(Instructions to follow)
Type out every line below exactly as it reads.

(Recorded data)

-- -- --

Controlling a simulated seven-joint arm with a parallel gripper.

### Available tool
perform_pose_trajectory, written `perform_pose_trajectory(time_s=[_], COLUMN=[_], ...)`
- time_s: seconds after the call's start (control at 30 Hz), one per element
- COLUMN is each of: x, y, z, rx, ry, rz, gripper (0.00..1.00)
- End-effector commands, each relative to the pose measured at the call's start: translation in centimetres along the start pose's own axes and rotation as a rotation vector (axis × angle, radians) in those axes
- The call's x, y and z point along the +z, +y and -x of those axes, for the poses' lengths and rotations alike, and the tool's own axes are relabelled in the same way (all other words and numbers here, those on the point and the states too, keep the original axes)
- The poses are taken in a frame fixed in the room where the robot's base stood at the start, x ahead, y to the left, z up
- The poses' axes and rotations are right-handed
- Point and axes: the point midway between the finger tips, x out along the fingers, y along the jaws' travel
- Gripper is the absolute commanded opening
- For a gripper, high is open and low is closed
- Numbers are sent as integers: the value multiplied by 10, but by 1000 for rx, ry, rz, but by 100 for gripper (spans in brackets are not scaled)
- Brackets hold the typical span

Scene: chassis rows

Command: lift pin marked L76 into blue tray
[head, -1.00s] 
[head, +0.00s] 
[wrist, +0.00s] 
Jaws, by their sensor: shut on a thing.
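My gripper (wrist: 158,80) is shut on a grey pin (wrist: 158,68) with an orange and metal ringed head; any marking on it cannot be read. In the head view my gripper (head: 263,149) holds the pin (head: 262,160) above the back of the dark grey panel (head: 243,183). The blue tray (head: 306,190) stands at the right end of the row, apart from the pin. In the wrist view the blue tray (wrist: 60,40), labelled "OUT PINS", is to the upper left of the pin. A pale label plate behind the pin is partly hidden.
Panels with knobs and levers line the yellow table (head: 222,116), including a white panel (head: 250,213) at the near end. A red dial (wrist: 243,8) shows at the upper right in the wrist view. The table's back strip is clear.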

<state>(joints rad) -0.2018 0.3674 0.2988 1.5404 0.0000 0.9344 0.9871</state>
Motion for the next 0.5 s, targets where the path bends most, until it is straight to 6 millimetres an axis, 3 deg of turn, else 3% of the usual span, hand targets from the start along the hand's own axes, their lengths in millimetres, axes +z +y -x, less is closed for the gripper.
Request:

-- -- --

(Written answer)
Controlling a simulated seven-joint arm with a parallel gripper.

### Available tool
perform_pose_trajectory, written `perform_pose_trajectory(time_s=[_], COLUMN=[_], ...)`
- time_s: seconds after the call's start (control at 30 Hz), one per element
- COLUMN is each of: x, y, z, rx, ry, rz, gripper (0.00..1.00)
- End-effector commands, each relative to the pose measured at the call's start: translation in centimetres along the start pose's own axes and rotation as a rotation vector (axis × angle, radians) in those axes
- The call's x, y and z point along the +z, +y and -x of those axes, for the poses' lengths and rotations alike, and the tool's own axes are relabelled in the same way (all other words and numbers here, those on the point and the states too, keep the original axes)
- The poses are taken in a frame fixed in the room where the robot's base stood at the start, x ahead, y to the left, z up
- The poses' axes and rotations are right-handed
- Point and axes: the point midway between the finger tips, x out along the fingers, y along the jaws' travel
- Gripper is the absolute commanded opening
- For a gripper, high is open and low is closed
- Numbers are sent as integers: the value multiplied by 10, but by 1000 for rx, ry, rz, but by 100 for gripper (spans in brackets are not scaled)
- Brackets hold the typical span

Scene: chassis rows

Command: lift pin marked L76 into blue tray
[head, -1.00s] 
[head, +0.00s] 
[wrist, +0.00s] 
Jaws, by their sensor: shut on a thing.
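My gripper (wrist: 158,80) is shut on a grey pin (wrist: 158,68) with an orange and metal ringed head; any marking on it cannot be read. In the head view my gripper (head: 263,149) holds the pin (head: 262,160) above the back of the dark grey panel (head: 243,183). The blue tray (head: 306,190) stands at the right end of the row, apart from the pin. In the wrist view the blue tray (wrist: 60,40), labelled "OUT PINS", is to the upper left of the pin. A pale label plate behind the pin is partly hidden.
Panels with knobs and levers line the yellow table (head: 222,116), including a white panel (head: 250,213) at the near end. A red dial (wrist: 243,8) shows at the upper right in the wrist view. The table's back strip is clear.

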<state>(joints rad) -0.2018 0.3674 0.2988 1.5404 0.0000 0.9344 0.9871</state>
Motion for the next 0.5 s, targets where the path bends most, until it is straight to 6 millimetres an axis, 3 deg of turn, else 3% of the usual span, hand targets from the start along the hand's own axes, their lengths in millimetres, axes +z +y -x, less is closed for the gripper.
Request:

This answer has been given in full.